----- Data provided
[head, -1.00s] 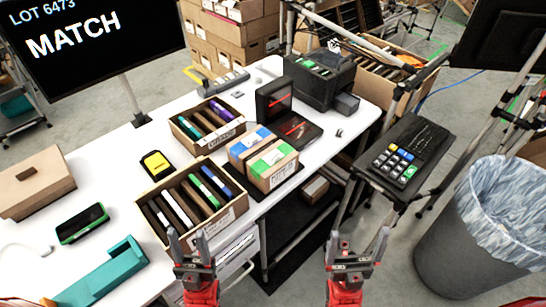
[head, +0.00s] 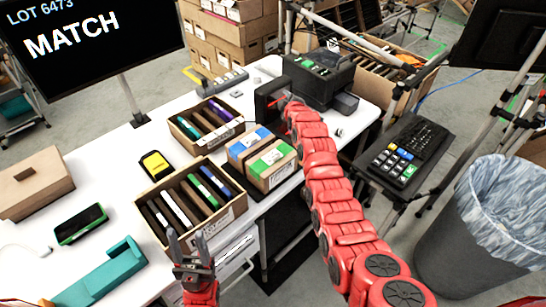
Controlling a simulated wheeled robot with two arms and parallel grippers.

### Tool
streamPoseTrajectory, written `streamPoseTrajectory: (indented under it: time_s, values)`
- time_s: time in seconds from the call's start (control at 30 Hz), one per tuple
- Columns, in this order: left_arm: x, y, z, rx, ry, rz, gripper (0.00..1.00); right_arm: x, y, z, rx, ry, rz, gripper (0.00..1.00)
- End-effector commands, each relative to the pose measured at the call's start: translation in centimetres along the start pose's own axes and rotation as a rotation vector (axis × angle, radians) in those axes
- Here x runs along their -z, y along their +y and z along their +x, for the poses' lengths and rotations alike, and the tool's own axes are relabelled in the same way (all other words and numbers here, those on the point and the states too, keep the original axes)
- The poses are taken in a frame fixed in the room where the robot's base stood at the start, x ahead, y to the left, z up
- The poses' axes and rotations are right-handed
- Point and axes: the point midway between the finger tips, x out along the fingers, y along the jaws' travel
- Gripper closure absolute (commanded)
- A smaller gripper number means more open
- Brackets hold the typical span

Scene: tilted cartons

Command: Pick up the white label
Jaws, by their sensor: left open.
----------
Prompt:
All of the data above should be quoted exactly, except for the pictures.

Completed task:
[head, -1.00s] 
[head, +0.00s] 
Controlling a simulated wheeled robot with two arms and parallel grippers.

### Tool
streamPoseTrajectory, written `streamPoseTrajectory: (indented under it: time_s, values)`
- time_s: time in seconds from the call's start (control at 30 Hz), one per tuple
- Columns, in this order: left_arm: x, y, z, rx, ry, rz, gripper (0.00..1.00); right_arm: x, y, z, rx, ry, rz, gripper (0.00..1.00)
- End-effector commands, each relative to the pose measured at the call's start: translation in centimetres along the start pose's own axes and rotation as a rotation vector (axis × angle, radians) in those axes
- Here x runs along their -z, y along their +y and z along their +x, for the poses' lengths and rotations alike, and the tool's own axes are relabelled in the same way (all other words and numbers here, those on the point and the states too, keep the original axes)
- The poses are taken in a frame fixed in the room where the robot's base stood at the start, x ahead, y to the left, z up
- The poses' axes and rotations are right-handed
- Point and axes: the point midway between the finger tips, x out along the fingers, y along the jaws' travel
- Gripper closure absolute (commanded)
- A smaller gripper number means more open
- Brackets hold the typical span

Scene: tilted cartons

Command: Pick up the white label
Jaws, by their sensor: left open.

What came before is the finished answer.